# start of Information supplied
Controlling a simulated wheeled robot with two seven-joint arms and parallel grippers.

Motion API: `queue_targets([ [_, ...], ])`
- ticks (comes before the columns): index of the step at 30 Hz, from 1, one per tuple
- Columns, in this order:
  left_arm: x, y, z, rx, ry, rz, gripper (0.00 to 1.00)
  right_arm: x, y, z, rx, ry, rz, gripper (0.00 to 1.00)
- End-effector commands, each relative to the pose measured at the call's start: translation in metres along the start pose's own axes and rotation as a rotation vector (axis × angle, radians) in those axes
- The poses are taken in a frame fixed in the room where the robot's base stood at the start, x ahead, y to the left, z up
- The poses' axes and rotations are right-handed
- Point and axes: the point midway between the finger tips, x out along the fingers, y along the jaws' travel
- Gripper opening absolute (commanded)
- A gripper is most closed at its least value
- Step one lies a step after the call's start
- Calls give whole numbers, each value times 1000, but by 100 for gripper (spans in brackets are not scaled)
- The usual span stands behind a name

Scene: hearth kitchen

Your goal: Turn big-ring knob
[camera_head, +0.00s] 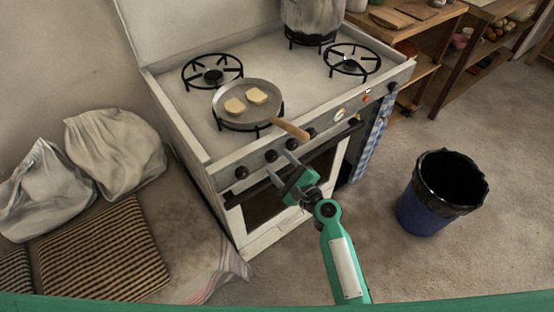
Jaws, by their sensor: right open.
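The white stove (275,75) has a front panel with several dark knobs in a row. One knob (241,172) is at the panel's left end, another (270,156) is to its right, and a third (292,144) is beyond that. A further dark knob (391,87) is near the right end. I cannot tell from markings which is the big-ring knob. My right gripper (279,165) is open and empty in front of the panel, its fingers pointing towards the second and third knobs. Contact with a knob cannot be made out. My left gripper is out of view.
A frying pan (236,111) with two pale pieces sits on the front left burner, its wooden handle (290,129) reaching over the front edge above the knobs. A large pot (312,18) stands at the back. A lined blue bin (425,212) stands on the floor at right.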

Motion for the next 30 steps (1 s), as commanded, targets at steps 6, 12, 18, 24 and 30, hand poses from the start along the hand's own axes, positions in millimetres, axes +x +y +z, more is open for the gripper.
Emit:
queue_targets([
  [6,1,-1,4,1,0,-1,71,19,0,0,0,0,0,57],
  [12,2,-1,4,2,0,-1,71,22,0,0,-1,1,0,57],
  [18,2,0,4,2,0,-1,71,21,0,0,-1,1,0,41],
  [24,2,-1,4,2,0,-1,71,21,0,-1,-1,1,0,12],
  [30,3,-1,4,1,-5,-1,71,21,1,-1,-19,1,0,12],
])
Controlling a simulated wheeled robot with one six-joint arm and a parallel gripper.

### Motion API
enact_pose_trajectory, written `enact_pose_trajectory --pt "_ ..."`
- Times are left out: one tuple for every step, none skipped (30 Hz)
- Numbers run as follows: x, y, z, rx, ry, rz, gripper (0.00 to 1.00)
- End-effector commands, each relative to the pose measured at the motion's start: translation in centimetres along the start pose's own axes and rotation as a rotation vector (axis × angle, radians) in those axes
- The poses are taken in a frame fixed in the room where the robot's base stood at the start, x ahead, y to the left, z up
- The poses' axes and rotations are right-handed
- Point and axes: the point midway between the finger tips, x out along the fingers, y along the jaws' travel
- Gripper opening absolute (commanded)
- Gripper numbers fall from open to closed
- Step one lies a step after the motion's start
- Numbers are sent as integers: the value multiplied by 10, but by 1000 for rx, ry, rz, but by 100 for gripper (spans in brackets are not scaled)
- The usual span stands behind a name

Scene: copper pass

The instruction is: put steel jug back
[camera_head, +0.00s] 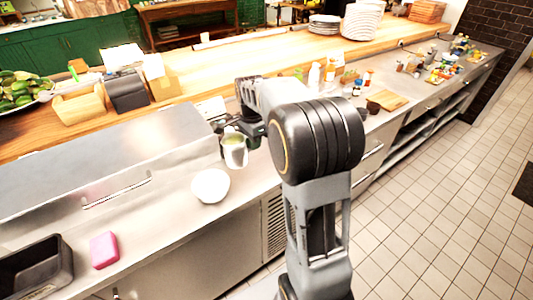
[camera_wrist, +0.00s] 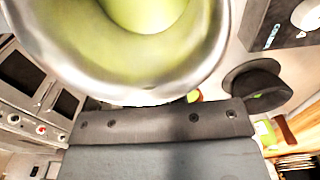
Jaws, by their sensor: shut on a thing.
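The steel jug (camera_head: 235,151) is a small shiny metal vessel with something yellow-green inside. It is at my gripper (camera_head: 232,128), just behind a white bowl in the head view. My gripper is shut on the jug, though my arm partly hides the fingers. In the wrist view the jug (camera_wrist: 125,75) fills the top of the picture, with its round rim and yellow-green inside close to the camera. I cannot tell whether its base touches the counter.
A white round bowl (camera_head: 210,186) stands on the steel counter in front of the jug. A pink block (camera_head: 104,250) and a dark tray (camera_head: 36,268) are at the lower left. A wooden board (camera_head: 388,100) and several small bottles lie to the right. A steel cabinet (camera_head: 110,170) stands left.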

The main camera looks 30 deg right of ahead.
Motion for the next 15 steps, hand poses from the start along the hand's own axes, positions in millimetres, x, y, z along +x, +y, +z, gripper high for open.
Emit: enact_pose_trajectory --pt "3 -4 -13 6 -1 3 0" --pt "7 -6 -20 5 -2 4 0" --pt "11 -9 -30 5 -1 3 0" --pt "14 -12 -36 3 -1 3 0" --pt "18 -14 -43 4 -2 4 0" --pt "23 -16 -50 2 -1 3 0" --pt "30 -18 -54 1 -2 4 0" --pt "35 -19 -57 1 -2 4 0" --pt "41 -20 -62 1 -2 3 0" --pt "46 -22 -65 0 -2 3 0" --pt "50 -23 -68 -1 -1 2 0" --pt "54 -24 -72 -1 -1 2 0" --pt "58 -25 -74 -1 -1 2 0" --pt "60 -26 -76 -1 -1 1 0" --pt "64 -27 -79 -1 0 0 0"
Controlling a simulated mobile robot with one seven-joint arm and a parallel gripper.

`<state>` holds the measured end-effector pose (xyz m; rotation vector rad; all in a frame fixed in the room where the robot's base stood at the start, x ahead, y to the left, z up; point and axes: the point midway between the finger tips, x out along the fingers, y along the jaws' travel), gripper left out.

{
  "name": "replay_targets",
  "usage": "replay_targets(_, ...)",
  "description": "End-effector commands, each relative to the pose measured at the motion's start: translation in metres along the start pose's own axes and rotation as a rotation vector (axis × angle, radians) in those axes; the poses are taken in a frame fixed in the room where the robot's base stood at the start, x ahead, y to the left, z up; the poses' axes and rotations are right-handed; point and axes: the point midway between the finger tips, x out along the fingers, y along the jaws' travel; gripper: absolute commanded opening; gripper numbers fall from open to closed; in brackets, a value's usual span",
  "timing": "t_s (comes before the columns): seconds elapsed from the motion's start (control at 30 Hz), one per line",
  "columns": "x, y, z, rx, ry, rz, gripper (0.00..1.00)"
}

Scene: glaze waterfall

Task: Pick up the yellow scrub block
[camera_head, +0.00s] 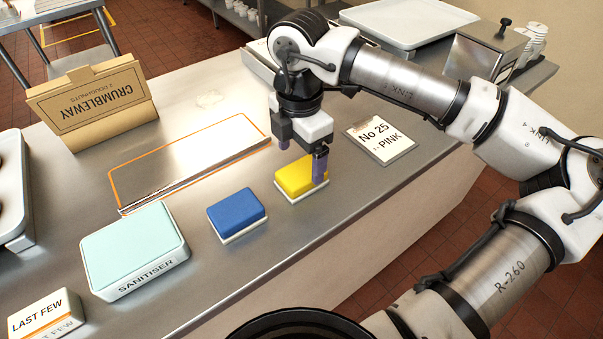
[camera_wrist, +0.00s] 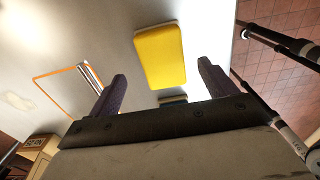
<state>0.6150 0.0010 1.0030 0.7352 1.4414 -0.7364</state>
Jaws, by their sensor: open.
# end of Information supplied
Goal
Give again, word for word, the lines of the listing, starting at its first line and ending with the line containing "right_arm: x, y, z, rx, ry, rz, gripper".

Finished task
Controlling a simulated wheeled robot with two seven-joint arms and parallel grippers.

Motion API: `queue_targets([ [_, ...], ])`
- ticks (comes before the columns): index of the step at 30 Hz, from 1, one per tuple
- Columns, in this order:
  left_arm: x, y, z, rx, ry, rz, gripper (0.00 to 1.00)
  right_arm: x, y, z, rx, ry, rz, gripper (0.00 to 1.00)

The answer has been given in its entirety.